Cette longueur toujours accrue du travail qui remettait, on ne savait à quel terme, l’achèvement de la collection, suscita plusieurs fois des difficultés dans le parlement de Belgique. Les idées dites modernes provoquèrent des oppositions. En 1860, quelques députés proposèrent de rayer l’allocation de 6,000 francs assignée au collège Bollandien, allocation stérile à leur gré, qui servait à défendre et à propager des idées et des thèses d’un autre âge et à célébrer des saints qui n’étaient pas les leurs. Le débat qui s’engagea à cette occasion[1] ne paraît pas avoir eu l’élévation et la largeur que des lecteurs désintéressés eussent souhaitées. Le fond et la forme des discours alors prononcés furent des deux côtés d’une lamentable médiocrité. A gauche, des argumens de boutiquiers réglant leurs dépenses et ne voulant rien donner au luxe des choses de l’esprit, une appréciation inintelligente et plate des Actes des saints, des plaisanteries d’un goût douteux, un voltairianisme de banlieue. A droite, manque absolu de sang-froid, personnalités violentes, apologie maladroite et lourde de légendes frivoles revendiquées comme choses inviolables et faisant partie des croyances mêmes de la majorité du pays.

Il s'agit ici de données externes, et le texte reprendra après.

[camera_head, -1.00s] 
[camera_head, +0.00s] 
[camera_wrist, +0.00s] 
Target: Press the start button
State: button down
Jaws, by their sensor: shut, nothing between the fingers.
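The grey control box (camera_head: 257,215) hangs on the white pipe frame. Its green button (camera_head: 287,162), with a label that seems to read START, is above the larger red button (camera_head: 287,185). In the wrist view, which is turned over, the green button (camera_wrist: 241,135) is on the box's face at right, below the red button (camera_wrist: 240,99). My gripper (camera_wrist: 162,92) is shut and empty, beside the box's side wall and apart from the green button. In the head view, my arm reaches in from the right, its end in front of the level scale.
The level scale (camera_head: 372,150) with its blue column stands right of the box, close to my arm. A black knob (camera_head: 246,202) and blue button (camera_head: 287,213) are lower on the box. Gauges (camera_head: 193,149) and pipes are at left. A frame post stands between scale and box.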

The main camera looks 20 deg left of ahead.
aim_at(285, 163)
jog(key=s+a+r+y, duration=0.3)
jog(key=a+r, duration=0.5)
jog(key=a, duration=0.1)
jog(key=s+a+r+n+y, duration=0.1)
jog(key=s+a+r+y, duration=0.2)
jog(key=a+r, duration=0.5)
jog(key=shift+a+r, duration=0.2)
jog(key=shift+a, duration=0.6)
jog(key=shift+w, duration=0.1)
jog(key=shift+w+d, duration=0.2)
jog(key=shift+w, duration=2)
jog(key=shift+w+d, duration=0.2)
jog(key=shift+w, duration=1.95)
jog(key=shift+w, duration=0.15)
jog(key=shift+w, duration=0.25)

Le crédit fut maintenu. Mise de nouveau en question quatre ans plus tard, attaquée par les mêmes passions de parti, la publication des Acta sanctorum fut cette fois défendue avec plus de hauteur et d’autorité[2] et l’allocation demeura inscrite au budget. La Belgique s’est honorée en gardant cette œuvre plus que nationale. On a quelque peine à croire du reste que la continuation de ce grand monument eût cessé fauté du maigre subside autour duquel se livraient de si vifs combats.

  1. Chambre des représentons de la Belgique, séance du 11 février 1860.
  2. Ibid., séances des 23 et 24 décembre 1864.